SET PROBLEM — Find the line that contains "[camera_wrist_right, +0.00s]". Copy it and every line after it to the end of the material below, exactly, with no pictures.

PROVIDED RECORDS —
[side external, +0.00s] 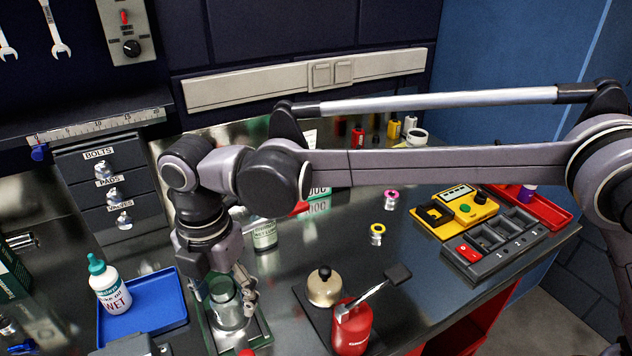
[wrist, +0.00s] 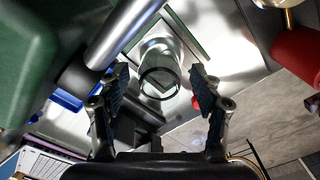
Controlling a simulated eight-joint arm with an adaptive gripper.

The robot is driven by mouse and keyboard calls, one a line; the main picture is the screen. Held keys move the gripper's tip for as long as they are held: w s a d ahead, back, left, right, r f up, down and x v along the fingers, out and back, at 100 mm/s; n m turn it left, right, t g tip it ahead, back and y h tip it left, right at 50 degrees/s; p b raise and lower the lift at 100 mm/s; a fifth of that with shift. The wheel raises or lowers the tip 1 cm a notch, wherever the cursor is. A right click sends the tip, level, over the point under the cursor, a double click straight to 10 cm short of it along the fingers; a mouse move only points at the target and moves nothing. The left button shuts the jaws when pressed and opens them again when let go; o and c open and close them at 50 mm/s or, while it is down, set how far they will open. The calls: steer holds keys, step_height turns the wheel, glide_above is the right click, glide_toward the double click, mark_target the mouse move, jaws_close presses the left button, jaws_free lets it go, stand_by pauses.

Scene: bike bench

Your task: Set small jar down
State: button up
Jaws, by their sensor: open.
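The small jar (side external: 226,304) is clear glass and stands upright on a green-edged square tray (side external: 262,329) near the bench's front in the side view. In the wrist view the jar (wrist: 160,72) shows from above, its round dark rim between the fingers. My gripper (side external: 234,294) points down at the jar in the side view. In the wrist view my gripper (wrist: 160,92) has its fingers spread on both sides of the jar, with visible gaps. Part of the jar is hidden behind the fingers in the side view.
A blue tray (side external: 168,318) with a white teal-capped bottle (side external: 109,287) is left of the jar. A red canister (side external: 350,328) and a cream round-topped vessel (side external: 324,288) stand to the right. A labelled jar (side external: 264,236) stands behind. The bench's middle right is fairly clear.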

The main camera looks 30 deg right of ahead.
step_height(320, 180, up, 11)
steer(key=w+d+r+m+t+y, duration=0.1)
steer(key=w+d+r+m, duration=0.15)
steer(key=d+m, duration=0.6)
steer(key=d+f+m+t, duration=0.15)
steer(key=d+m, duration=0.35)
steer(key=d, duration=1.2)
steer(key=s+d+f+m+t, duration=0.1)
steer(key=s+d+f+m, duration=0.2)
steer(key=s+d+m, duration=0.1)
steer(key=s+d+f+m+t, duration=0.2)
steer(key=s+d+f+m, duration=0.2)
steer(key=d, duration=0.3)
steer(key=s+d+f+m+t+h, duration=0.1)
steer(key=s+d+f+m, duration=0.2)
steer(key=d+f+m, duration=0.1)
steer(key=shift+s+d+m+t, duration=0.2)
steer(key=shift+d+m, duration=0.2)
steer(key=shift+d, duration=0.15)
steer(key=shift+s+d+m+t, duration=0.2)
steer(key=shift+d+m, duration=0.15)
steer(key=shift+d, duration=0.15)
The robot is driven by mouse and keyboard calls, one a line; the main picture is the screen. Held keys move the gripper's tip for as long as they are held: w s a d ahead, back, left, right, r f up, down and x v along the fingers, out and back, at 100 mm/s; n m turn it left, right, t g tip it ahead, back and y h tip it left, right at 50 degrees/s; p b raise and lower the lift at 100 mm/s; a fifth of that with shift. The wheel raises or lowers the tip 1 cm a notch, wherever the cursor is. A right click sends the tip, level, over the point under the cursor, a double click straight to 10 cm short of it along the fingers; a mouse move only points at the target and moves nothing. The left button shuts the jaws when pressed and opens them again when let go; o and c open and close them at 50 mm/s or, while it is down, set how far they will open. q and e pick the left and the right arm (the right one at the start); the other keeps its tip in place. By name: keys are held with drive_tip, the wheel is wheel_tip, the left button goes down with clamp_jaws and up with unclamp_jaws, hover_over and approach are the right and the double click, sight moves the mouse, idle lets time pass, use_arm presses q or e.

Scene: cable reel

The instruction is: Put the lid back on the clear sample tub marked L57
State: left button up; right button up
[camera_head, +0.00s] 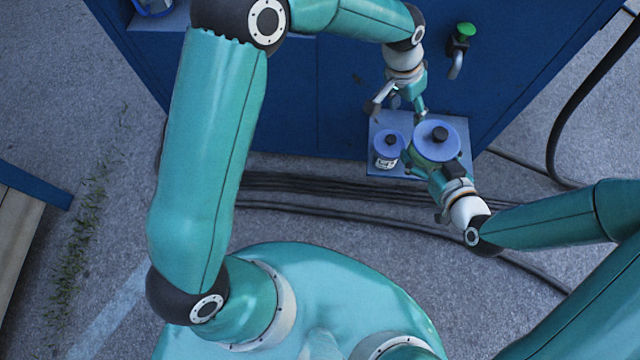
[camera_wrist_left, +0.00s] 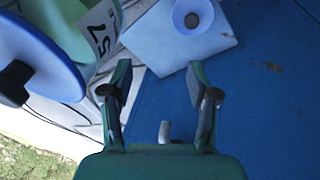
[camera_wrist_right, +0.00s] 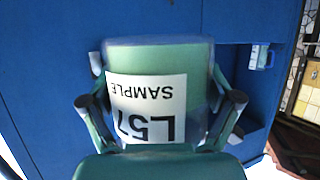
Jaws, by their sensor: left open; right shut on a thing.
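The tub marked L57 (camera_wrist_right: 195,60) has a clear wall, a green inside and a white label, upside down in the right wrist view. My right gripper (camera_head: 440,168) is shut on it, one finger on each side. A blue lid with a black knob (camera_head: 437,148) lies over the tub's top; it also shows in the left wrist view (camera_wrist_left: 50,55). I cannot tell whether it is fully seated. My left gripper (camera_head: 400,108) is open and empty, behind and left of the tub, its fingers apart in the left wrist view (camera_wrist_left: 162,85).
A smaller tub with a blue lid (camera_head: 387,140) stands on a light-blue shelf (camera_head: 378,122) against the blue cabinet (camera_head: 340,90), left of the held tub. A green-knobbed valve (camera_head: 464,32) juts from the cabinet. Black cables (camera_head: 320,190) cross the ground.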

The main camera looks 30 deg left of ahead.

WRITTEN RESPONSE —
[camera_wrist_right, +0.00s] 
Jaws, by their sensor: left open; right shut on a thing.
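The tub marked L57 (camera_wrist_right: 195,60) has a clear wall, a green inside and a white label, upside down in the right wrist view. My right gripper (camera_head: 440,168) is shut on it, one finger on each side. A blue lid with a black knob (camera_head: 437,148) lies over the tub's top; it also shows in the left wrist view (camera_wrist_left: 50,55). I cannot tell whether it is fully seated. My left gripper (camera_head: 400,108) is open and empty, behind and left of the tub, its fingers apart in the left wrist view (camera_wrist_left: 162,85).
A smaller tub with a blue lid (camera_head: 387,140) stands on a light-blue shelf (camera_head: 378,122) against the blue cabinet (camera_head: 340,90), left of the held tub. A green-knobbed valve (camera_head: 464,32) juts from the cabinet. Black cables (camera_head: 320,190) cross the ground.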

The main camera looks 30 deg left of ahead.

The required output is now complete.